Summary
holding that even if trial court erred by ruling that defendant could be impeached with gross misdemeanor theft conviction, error was harmless because other prior convictions were independently and properly admissible
Summary of this case from State v. JohnsonOpinion
No. C7-94-667.
December 23, 1994.
Appeal from the District Court, Ramsey County, Greg E. Johnson, J.
ORDER
Based upon all the files, records and proceedings herein,
IT IS HEREBY ORDERED that the petition of Melvin O'Neal Sims for further review of the unpublished decision of the court of appeals affirming his convictions of and sentences for three counts of assault with a dangerous weapon in the above-entitled matter be, and the same is, denied. However, in the interests of preventing future error, we note that the court of appeals' analysis of the issue of impeachment use of prior convictions could mislead trial courts.

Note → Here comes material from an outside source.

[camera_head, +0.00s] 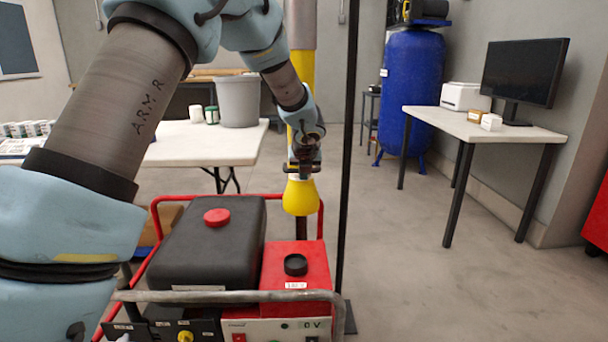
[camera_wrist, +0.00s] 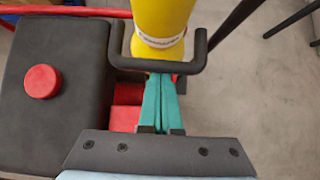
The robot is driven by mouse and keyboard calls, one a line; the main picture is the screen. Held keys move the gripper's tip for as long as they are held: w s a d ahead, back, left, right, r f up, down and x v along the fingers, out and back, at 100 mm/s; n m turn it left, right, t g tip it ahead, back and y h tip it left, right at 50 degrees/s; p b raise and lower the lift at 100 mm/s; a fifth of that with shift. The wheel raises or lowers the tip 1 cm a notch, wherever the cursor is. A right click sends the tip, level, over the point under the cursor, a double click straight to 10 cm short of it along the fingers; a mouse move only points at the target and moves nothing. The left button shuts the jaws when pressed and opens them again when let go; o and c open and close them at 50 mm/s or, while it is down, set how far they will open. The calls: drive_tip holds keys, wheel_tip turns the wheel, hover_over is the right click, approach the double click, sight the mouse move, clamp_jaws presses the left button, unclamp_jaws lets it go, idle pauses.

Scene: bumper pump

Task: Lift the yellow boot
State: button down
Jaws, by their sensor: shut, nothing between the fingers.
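The yellow boot (camera_head: 300,197) shows in the head view behind the red generator, as a rounded bulge below my gripper. My gripper (camera_head: 303,166) is in front of the yellow column there and hides part of it. In the wrist view the yellow boot (camera_wrist: 162,18) is at the top, with a white printed band. A dark bent bar handle (camera_wrist: 155,65) crosses in front of it. My gripper's teal fingers (camera_wrist: 158,80) are shut together and empty, with their tips at the handle's bar. Whether they touch the bar, I cannot tell.
A generator with a black tank (camera_head: 205,250) and red frame stands in front. A thin dark post (camera_head: 347,150) rises just right of the boot. A white table (camera_head: 180,145) with a grey bin is behind left. Open floor (camera_head: 430,270) lies to the right.

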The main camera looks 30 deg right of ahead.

Minn.R.Evid. 609(a) provides that a prior conviction for any crime directly involving dishonesty or false statement is automatically admissible for impeachment purposes; it provides for discretionary admission of prior convictions for crimes not involving dishonesty or false statement if the crimes are felonies and if the trial court determines the probative value of the evidence outweighs the prejudicial effects. The defendant in this case had multiple prior felony convictions of aggravated robbery, one prior felony conviction of simple robbery, and a gross misdemeanor theft conviction. The trial court engaged in discretionary balancing — see State v. Jones, 271 N.W.2d 534 (Minn. 1978), among many decisions — in ruling that the prior felony convictions could be used if defendant testified. It ruled that the gross misdemeanor theft conviction was automatically admissible as one involving dishonesty.
We agree with the court of appeals' conclusion that defendant is not entitled to a new trial on this ground. However, we disagree with the court of appeals' analysis. With respect to the robbery convictions, the court of appeals, citing one of its own decisions, said that robbery and aggravated robbery directly involve dishonesty or false statement and therefore the convictions for those offenses were automatically admissible. Alternatively, the court said that the convictions for robbery and simple robbery were properly admitted in the trial court's discretion. We agree with the alternative basis for admission. However, the court erred in saying that the offense of robbery or aggravated robbery is one involving dishonesty or false statement. See State v. Ross, 491 N.W.2d 658, 569 (Minn. 1992) [holding that burglary convictions are "like those for other offenses not directly involving 'dishonesty or false statement' ( e.g., robbery)" and therefore are not automatically admissible but are admissible in the trial court's discretion under Rule 609(a)(1)].
The court of appeals also held that the gross misdemeanor theft conviction was for a crime directly involving dishonesty or false statement. That may or may not be so, depending on what kind of act of thievery was involved: if the prior conviction was based on an act of shoplifting, e.g., then it was not for a crime directly involving dishonesty or false statement, but if, for example, the prior conviction was for the act of swindle, then it was for a crime directly involving dishonesty or false statement. Compare State v. Norris, 428 N.W.2d 61, 71 (Minn. 1988) (theft by swindle is a crime of dishonesty or false statement) with State v. Darveaux, 318 N.W.2d 44, 48 (Minn. 1982) (theft by shoplifting is not a crime of dishonesty or false statement). The trial court in this case, based on the arguments of counsel, determined that the prior gross misdemeanor theft conviction was for a kind of theft involving dishonesty. Even if that determination was not in fact justified, there was no harm in this case because the other prior convictions were independently and properly admissible and any error in admitting the gross misdemeanor theft conviction was harmless error beyond a reasonable doubt. See State v. Ross, 491 N.W.2d 658 (Minn. 1992). Denied.